| What is expected |
Write out, exactly as given, every line from the one holding "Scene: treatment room" to the one holding "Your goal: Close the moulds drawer", including both.

| Material for this exercise |
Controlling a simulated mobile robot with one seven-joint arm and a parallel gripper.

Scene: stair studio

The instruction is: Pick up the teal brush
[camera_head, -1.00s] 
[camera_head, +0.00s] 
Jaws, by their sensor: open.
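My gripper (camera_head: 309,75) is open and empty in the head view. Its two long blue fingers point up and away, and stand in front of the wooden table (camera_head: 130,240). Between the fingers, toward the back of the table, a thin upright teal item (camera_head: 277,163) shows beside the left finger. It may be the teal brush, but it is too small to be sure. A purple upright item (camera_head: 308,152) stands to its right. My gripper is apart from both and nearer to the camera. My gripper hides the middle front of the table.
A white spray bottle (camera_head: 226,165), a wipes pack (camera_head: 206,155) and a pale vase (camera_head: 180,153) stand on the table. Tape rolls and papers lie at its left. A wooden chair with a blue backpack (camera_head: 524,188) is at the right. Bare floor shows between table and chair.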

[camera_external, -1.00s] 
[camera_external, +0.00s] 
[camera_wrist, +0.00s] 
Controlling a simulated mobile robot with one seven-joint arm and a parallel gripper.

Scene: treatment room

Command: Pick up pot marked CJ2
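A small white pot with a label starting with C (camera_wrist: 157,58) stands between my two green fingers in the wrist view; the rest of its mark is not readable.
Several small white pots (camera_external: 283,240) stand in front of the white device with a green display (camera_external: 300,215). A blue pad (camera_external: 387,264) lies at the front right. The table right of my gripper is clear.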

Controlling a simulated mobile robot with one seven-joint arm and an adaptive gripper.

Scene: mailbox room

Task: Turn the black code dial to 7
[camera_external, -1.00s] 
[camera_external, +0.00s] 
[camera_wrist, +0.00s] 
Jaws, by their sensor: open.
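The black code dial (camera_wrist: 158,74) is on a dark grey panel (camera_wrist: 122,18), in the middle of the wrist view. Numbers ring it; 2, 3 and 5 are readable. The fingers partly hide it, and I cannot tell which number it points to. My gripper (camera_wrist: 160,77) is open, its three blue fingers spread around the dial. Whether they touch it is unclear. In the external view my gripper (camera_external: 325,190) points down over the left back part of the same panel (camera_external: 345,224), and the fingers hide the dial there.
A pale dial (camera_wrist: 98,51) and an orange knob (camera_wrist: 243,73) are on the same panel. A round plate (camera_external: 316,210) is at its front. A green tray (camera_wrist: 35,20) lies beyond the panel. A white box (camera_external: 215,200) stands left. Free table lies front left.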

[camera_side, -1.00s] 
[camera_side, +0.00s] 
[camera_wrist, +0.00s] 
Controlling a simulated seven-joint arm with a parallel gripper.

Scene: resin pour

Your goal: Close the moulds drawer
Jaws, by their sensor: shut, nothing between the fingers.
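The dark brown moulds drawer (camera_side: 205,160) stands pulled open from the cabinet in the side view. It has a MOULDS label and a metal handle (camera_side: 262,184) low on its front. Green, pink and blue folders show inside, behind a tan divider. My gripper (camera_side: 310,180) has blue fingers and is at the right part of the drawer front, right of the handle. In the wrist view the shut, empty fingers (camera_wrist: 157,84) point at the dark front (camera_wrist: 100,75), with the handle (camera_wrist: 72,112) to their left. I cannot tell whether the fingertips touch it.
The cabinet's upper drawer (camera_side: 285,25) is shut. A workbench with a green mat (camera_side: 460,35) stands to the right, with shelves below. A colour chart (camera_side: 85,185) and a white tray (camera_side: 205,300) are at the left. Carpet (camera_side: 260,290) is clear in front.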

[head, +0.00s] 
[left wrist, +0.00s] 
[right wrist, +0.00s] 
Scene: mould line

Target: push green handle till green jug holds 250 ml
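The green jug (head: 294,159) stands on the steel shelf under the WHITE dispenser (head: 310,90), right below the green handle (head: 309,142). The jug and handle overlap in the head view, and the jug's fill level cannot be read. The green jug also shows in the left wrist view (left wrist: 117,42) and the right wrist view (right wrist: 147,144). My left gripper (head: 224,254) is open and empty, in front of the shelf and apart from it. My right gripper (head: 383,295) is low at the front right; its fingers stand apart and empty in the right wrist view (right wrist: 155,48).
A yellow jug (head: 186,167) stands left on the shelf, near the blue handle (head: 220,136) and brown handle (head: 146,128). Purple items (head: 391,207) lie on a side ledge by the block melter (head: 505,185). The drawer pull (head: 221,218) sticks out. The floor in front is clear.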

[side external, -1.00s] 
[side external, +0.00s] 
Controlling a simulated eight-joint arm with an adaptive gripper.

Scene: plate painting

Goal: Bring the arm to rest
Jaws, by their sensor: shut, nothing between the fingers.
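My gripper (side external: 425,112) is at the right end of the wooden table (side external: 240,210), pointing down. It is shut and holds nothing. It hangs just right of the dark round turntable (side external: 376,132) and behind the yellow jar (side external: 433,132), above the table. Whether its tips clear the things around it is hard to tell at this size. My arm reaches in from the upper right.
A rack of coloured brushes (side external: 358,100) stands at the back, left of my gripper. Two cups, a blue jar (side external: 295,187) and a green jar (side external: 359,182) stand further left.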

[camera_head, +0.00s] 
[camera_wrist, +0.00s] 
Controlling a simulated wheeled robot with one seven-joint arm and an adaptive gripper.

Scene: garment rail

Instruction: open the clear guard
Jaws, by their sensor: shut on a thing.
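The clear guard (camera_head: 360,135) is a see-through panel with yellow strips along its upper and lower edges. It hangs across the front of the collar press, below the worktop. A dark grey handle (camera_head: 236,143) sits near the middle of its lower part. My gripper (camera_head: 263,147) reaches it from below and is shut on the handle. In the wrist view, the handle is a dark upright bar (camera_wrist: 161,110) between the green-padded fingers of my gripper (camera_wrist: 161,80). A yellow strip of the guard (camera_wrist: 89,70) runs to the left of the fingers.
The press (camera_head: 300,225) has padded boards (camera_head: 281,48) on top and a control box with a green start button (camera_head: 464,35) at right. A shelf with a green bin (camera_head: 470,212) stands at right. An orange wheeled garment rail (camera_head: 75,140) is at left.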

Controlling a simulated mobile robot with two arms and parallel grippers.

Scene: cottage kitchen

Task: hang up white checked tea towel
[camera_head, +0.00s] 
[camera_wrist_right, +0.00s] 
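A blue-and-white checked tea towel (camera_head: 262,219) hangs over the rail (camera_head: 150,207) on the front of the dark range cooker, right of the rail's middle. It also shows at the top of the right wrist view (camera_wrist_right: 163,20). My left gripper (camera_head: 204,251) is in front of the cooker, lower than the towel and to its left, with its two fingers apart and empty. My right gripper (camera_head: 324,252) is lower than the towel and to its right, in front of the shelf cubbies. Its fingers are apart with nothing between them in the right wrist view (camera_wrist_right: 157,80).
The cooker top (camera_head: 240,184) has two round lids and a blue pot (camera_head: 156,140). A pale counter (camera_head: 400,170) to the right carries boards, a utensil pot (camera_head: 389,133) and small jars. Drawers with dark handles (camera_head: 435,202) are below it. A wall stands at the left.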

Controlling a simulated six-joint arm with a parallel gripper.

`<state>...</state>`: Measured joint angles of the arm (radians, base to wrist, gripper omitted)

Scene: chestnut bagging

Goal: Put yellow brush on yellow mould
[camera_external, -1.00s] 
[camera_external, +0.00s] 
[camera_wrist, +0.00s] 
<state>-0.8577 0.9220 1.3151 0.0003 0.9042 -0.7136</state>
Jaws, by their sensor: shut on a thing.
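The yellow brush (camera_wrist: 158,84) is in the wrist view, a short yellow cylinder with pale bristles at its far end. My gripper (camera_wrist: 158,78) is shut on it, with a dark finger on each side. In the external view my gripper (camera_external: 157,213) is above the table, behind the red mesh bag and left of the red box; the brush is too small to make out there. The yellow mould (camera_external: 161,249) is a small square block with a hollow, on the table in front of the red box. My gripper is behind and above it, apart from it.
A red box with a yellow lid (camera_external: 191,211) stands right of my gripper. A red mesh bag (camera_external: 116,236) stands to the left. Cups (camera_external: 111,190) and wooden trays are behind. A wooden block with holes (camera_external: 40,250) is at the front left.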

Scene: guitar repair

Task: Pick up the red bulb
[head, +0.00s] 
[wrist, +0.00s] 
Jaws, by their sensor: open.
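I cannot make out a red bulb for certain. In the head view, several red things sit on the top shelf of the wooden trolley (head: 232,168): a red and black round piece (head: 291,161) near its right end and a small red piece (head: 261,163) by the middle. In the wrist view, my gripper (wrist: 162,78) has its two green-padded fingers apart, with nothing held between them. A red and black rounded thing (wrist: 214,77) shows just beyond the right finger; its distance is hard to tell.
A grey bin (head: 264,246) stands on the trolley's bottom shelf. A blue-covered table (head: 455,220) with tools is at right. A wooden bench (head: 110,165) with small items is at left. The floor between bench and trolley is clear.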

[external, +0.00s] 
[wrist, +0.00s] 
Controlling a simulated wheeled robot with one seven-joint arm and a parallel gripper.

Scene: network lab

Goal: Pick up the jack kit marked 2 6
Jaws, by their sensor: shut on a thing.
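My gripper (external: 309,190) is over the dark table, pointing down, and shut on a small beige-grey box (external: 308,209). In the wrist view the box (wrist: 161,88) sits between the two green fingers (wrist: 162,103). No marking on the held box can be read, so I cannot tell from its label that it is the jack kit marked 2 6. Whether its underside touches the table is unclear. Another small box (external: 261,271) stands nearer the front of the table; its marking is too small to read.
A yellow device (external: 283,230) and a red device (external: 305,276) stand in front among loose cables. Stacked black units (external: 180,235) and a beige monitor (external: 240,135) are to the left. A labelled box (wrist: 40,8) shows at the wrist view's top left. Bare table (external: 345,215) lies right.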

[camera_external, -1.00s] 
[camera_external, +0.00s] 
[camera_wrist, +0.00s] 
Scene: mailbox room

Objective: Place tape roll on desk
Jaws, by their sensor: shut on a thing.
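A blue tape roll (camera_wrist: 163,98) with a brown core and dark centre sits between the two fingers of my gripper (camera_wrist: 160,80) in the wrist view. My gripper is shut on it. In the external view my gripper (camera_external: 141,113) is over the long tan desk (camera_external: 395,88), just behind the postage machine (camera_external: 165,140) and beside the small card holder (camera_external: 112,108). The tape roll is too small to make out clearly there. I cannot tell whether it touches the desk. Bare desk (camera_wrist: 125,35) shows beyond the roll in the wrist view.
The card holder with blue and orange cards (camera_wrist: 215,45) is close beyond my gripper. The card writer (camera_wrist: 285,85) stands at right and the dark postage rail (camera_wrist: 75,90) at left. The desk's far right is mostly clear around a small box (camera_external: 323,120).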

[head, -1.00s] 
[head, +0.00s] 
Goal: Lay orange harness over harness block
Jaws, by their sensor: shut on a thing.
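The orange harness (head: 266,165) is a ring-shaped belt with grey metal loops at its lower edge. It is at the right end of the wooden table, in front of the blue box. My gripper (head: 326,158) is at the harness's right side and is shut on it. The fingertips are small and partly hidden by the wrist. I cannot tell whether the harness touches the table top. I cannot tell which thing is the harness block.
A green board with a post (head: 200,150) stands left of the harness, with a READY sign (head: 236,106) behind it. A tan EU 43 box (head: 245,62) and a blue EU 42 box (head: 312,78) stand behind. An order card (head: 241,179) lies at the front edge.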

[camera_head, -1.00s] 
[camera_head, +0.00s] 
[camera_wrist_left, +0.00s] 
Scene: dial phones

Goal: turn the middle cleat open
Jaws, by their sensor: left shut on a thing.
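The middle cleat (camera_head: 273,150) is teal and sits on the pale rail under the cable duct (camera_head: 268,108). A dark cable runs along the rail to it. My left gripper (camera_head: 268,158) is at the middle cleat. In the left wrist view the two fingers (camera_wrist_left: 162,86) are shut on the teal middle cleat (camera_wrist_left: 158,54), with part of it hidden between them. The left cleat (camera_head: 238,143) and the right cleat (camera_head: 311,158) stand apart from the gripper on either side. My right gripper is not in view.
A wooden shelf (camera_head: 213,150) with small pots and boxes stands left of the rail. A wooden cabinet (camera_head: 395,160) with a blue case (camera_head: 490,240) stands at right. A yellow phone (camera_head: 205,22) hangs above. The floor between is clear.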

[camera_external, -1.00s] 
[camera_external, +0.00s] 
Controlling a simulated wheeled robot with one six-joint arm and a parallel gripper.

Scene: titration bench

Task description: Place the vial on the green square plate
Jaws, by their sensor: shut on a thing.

| Written solution |
Scene: treatment room

Command: Pick up pot marked CJ2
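A small white pot with a label starting with C (camera_wrist: 157,58) stands between my two green fingers in the wrist view; the rest of its mark is not readable.
Several small white pots (camera_external: 283,240) stand in front of the white device with a green display (camera_external: 300,215). A blue pad (camera_external: 387,264) lies at the front right. The table right of my gripper is clear.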

Controlling a simulated mobile robot with one seven-joint arm and an adaptive gripper.

Scene: mailbox room

Task: Turn the black code dial to 7
[camera_external, -1.00s] 
[camera_external, +0.00s] 
[camera_wrist, +0.00s] 
Jaws, by their sensor: open.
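The black code dial (camera_wrist: 158,74) is on a dark grey panel (camera_wrist: 122,18), in the middle of the wrist view. Numbers ring it; 2, 3 and 5 are readable. The fingers partly hide it, and I cannot tell which number it points to. My gripper (camera_wrist: 160,77) is open, its three blue fingers spread around the dial. Whether they touch it is unclear. In the external view my gripper (camera_external: 325,190) points down over the left back part of the same panel (camera_external: 345,224), and the fingers hide the dial there.
A pale dial (camera_wrist: 98,51) and an orange knob (camera_wrist: 243,73) are on the same panel. A round plate (camera_external: 316,210) is at its front. A green tray (camera_wrist: 35,20) lies beyond the panel. A white box (camera_external: 215,200) stands left. Free table lies front left.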

[camera_side, -1.00s] 
[camera_side, +0.00s] 
[camera_wrist, +0.00s] 
Controlling a simulated seven-joint arm with a parallel gripper.

Scene: resin pour

Your goal: Close the moulds drawer

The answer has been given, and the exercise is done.